The Colonel, who was ahead of me, appeared on top of a knoll and shouted: ‘Joe, is that you shooting down there?’ Then I thought sure hell had broken loose. Bullets from machine guns just naturally rained all around.
‘Come on, we’ll clean out these nests,’ shouted the Colonel, and I followed him up the hill. The Colonel was sore and couldn’t understand why our boys couldn’t break up those nests. Then he saw the tanks were not moving and sent me to see Captain [Math] English [who would later be killed] . . . to find out the cause. The tanks were stuck in the mud.
The Colonel ordered me to follow him and when he reached the tanks, almost hub deep in the mud, he grabbed a shovel and began digging the tanks free. Other men and I also got busy digging. The Germans were sending across a heavy artillery fire, but finally we got the tangs [sic — tanks] moving and took them over the hill.
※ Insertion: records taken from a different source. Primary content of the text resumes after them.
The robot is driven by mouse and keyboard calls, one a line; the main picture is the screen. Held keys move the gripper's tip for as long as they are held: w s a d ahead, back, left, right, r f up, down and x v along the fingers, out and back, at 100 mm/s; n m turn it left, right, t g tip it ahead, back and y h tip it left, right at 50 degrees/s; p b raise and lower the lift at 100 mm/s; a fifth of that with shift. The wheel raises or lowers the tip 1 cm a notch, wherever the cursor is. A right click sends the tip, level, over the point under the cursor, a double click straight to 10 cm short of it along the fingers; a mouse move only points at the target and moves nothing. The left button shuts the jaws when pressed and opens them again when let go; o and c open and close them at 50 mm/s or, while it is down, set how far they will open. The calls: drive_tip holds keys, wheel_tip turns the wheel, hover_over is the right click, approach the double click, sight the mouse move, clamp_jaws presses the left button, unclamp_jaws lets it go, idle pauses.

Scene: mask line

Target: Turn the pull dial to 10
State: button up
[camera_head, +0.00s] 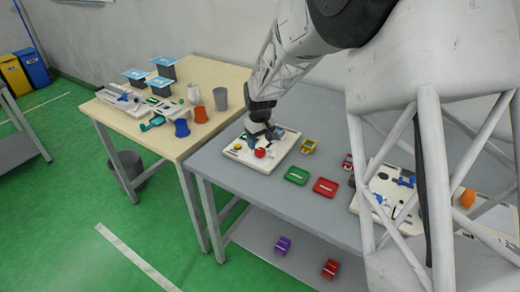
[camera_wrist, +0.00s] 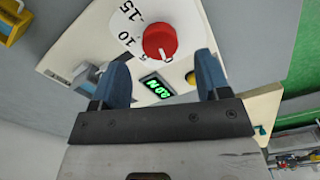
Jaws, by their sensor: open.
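The dial is a round red knob (camera_wrist: 160,41) on a white scale disc (camera_wrist: 125,20) marked 5, 10 and 15. It also shows as a red knob (camera_head: 260,153) on the pale panel (camera_head: 237,153) in the head view. Which mark the knob points to is not clear. A small display (camera_wrist: 157,87) with green characters sits beside the dial; I cannot read it surely. My gripper (camera_wrist: 162,60) is open, with its two blue fingers apart and nothing between them touching. It also shows above the panel in the head view (camera_head: 265,134). The knob lies just beyond the fingertips.
A yellow knob (camera_wrist: 190,77) and a grey-blue switch (camera_wrist: 88,77) flank the display. A wooden table (camera_head: 205,72) with cups stands to the left.

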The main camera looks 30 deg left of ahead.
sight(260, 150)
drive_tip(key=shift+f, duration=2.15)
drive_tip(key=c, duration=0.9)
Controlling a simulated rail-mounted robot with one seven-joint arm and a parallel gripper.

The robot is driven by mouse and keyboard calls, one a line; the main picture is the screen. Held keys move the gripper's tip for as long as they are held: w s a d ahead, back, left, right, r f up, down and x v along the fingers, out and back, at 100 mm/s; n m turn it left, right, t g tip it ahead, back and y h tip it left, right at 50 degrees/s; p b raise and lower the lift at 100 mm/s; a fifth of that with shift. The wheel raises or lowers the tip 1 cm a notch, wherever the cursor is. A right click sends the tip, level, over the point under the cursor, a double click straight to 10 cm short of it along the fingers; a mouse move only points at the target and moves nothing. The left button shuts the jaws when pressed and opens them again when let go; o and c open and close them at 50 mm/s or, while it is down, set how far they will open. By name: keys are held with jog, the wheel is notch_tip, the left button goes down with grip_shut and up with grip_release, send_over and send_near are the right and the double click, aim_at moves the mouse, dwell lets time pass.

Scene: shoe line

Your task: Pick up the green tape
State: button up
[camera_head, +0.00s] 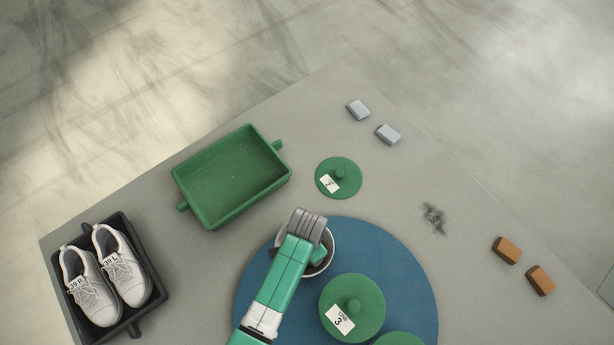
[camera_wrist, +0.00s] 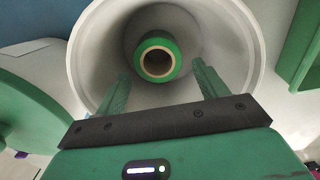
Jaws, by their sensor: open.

The Colonel here found some infantrymen who did not know what to do, as their officers had been killed. The Colonel instructed me to place them with the tank detachment. Later the Colonel told me to get around to the side and wipe out the machine gun nests. ‘Take fifteen men with you,’ he ordered.
‘I’m sorry,’ I told him, ‘but they have all been killed.’ ‘My God! They are not all gone?’ the Colonel cried. When I told him the infantrymen had been killed by machine guns he ordered me to accompany him, declaring he would clear them out.
I thought the Colonel had gone mad, and grabbed him. He grabbed me by the hair and shook me to my senses. Then I followed him. We went about thirty yards and the Colonel fell with a bullet in his thigh.
I assisted the Colonel into a shellhole, bandaged his wounds and took observations of our surroundings[.] Shells flew all about us. Two hours later the Colonel revived and ordered me to go to Major [Sereno] Brett and instruct him to assume command of the tank corps [sic — 304th Brigade]. I found him and did so. Then [I] reported back to the Colonel. A few moments later the Colonel, with three tanks, one French and two American, camped about twenty yards from the shellhole.
‘Jump out there,’ the Colonel ordered, ‘and scatter those tanks or they will be blown up.’ I rushed out, gave the order and came back again. The American tanks got away, but the French tank was shot to pieces and the men killed.
The colonel then ordered me to get out on top of our shellhole and prevent any oncoming tanks from getting below us, the fire from the enemy being terribly heavy. Then the Colonel said, ‘Joe, the Germans have been making this shell hole a living hell since you left. Get a tank and wipe out those nests.’ This was done and after that I found four infantrymen who carried the Colonel to the rear.
Angelo worked at the DuPont Powder Works before the war.